*Available data*.
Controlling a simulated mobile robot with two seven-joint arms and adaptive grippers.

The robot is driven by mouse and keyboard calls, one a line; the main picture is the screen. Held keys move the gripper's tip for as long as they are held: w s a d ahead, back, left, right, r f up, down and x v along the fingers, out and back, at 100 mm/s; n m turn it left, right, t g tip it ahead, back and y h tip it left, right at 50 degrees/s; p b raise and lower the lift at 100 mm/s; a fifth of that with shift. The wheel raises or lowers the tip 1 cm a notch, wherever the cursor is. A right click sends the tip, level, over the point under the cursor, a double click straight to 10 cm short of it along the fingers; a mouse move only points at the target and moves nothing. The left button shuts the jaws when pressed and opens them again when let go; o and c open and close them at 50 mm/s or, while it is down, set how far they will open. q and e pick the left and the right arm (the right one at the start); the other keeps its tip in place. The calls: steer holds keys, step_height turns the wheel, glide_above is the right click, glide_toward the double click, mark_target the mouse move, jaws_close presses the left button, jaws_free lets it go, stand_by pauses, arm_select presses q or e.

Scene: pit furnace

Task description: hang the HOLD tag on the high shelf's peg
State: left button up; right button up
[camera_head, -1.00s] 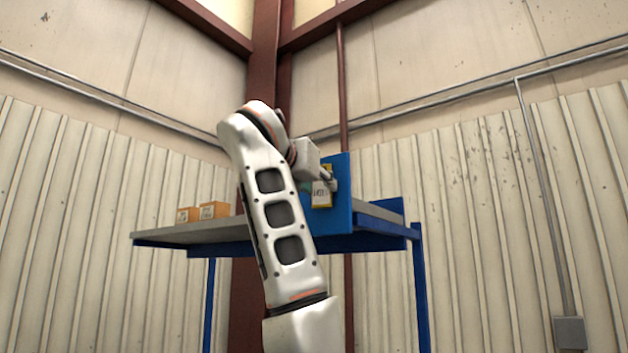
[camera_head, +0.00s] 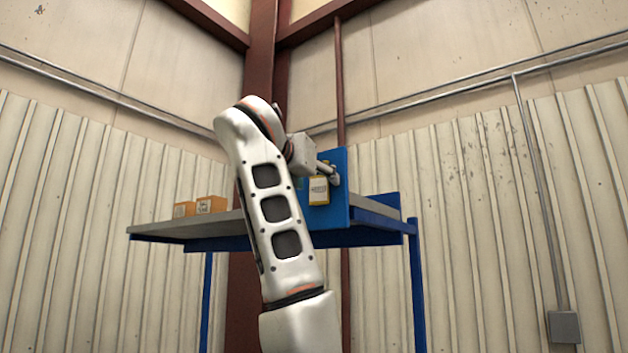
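The high shelf (camera_head: 185,230) has a grey deck, a blue frame and a blue upright panel (camera_head: 340,208) at its near right end. A small yellow-edged tag with a white face (camera_head: 318,190) hangs in front of this panel; its print is too small to read. My left gripper (camera_head: 332,172) is at the panel, just above and right of the tag. I cannot tell whether its fingers are closed on the tag or apart from it. The peg is not distinguishable; the gripper and tag may cover it. My right gripper is out of view.
Two small orange-brown boxes, one of them here (camera_head: 211,204), stand on the left part of the shelf. A dark red column (camera_head: 261,60) and corrugated walls are behind. A grey box (camera_head: 564,327) is on the right wall. The space right of the shelf is clear.

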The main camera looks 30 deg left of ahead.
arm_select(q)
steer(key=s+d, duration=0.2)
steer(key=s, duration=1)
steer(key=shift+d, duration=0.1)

*Given problem*. The listing above must be printed again exactly, minus its pictures.

*Reply*.
Controlling a simulated mobile robot with two seven-joint arms and adaptive grippers.

The robot is driven by mouse and keyboard calls, one a line; the main picture is the screen. Held keys move the gripper's tip for as long as they are held: w s a d ahead, back, left, right, r f up, down and x v along the fingers, out and back, at 100 mm/s; n m turn it left, right, t g tip it ahead, back and y h tip it left, right at 50 degrees/s; p b raise and lower the lift at 100 mm/s; a fifth of that with shift. The wheel raises or lowers the tip 1 cm a notch, wherever the cursor is. A right click sends the tip, level, over the point under the cursor, a double click straight to 10 cm short of it along the fingers; a mouse move only points at the target and moves nothing. The left button shuts the jaws when pressed and opens them again when let go; o and c open and close them at 50 mm/s or, while it is down, set how far they will open. q and e pick the left and the right arm (the right one at the start); the other keeps its tip in place. The calls: steer holds keys, step_height turns the wheel, glide_above is the right click, glide_toward the double click, mark_target the mouse move, jaws_close presses the left button, jaws_free lets it go, stand_by pauses, arm_select presses q or e.

Scene: pit furnace

Task description: hang the HOLD tag on the high shelf's peg
State: left button up; right button up
[camera_head, -1.00s] 
[camera_head, +0.00s] 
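The high shelf (camera_head: 185,230) has a grey deck, a blue frame and a blue upright panel (camera_head: 340,208) at its near right end. A small yellow-edged tag with a white face (camera_head: 318,190) hangs in front of this panel; its print is too small to read. My left gripper (camera_head: 332,172) is at the panel, just above and right of the tag. I cannot tell whether its fingers are closed on the tag or apart from it. The peg is not distinguishable; the gripper and tag may cover it. My right gripper is out of view.
Two small orange-brown boxes, one of them here (camera_head: 211,204), stand on the left part of the shelf. A dark red column (camera_head: 261,60) and corrugated walls are behind. A grey box (camera_head: 564,327) is on the right wall. The space right of the shelf is clear.

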The main camera looks 30 deg left of ahead.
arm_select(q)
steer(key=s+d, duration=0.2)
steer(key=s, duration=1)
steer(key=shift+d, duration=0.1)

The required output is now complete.